How did you come to found the Hugo Boss Asia Art Award?

It was quite soon after I started as director of the Rockbund Art Museum, in January, 2012, that Hugo Boss contacted me. They were already interested in implementing a project related to emerging artists in Asia, along with their business development in these areas. And we started the exchange by asking questions: How could we conceive of the project? How would it sit with the position of the museum? And with the program of the museum, which was undergoing a shift at the time?

What is the benefit to a museum like the Rockbund in working with a brand like Hugo Boss, other than the obvious financial support?

Visibility and credibility for the prize. When we launched the project, I was interested in making the museum a research center for Asia, drawing on the Asian cultural studies happening in Japan and Singapore, but it was not necessarily the obvious choice at the time, so the appearance of Hugo Boss provided a possibility that would come with visibility and credibility from outside of our region. The international reputation of Hugo Boss, including the Hugo Boss Prize awarded by the Guggenheim, was very important here.

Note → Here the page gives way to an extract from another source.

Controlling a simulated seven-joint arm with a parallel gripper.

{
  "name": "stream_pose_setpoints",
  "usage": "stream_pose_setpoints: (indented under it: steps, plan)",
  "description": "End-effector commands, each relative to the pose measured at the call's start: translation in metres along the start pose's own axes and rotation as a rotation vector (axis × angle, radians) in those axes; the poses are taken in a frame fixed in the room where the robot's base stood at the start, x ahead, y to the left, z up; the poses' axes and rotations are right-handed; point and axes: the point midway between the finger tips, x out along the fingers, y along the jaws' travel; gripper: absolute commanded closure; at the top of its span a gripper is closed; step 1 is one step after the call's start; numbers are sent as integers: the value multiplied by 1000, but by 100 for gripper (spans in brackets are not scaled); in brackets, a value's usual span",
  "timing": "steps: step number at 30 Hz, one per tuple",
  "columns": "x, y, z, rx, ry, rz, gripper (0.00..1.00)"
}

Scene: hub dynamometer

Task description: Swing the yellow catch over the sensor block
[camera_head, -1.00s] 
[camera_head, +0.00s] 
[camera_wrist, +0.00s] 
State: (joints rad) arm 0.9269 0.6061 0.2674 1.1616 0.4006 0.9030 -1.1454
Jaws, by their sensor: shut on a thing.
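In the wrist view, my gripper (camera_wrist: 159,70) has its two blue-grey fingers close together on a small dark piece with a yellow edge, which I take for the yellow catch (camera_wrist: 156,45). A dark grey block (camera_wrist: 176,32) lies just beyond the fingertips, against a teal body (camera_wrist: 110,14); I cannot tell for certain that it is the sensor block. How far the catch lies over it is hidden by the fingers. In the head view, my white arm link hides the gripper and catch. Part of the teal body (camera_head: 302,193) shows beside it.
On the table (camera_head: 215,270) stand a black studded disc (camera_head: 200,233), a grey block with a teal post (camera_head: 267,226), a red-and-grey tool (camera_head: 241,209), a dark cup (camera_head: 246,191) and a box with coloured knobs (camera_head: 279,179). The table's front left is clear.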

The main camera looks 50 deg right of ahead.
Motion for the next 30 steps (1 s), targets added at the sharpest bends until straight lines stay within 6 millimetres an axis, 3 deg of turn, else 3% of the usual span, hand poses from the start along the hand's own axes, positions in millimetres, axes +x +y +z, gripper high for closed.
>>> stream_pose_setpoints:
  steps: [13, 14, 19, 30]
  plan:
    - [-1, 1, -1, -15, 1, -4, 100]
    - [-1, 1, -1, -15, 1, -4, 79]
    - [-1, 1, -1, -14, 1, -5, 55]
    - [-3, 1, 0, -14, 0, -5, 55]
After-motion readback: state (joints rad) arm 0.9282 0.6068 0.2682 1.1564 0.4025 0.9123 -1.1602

How do you see the state of relationships between brand or corporate sponsors and museums in China, in your peer institutions? You mentioned earlier that some private museums turn corporate sponsorship into an exhibition of the product.

Yes, this happens sometimes when they work with luxury brands just to get more money. Many brands have come to us, and we have always refused their sponsorship, unless we can find a mutual understanding of our vision and targets. But it’s not true that you can simply say, “No.” How do you infiltrate the system in which economic realities force the art industry to depend on these sponsorships? You must do it in a way that benefits your own curatorial or artistic challenges.

Have you had any other positive experiences beyond the Hugo Boss Asia Art Award?

It's very interesting now that the corporations are also trying to shift the lines of what their sponsorship means. It has changed a lot over the past three years. A few years ago the brands were just trying to make projects happen, give some money, and have this kind of marketing promotion. Now, many are trying to conceive specific art programs that involve more complex or subtle ways to raise an understanding of their brands. They want to have connections with artists and produce art works, and then sometimes they want the exclusive right to promote these works for a period of several years. They are acting almost like an institution somewhere between a museum and a gallery. Brands have created a new position for themselves between the institutions and the market.

Where do you stand on that? Is it threatening from the perspective of the museum?

It brings more opportunities. They need to be carefully checked, but at least there are new opportunities. Maybe the word sponsorship is no longer the right one, because we're not talking only about giving support anymore. It's a full framework in which the institution goes beyond the institution and the brand goes beyond the brand. What's most exciting is that this is an unknown area, which may make something new possible.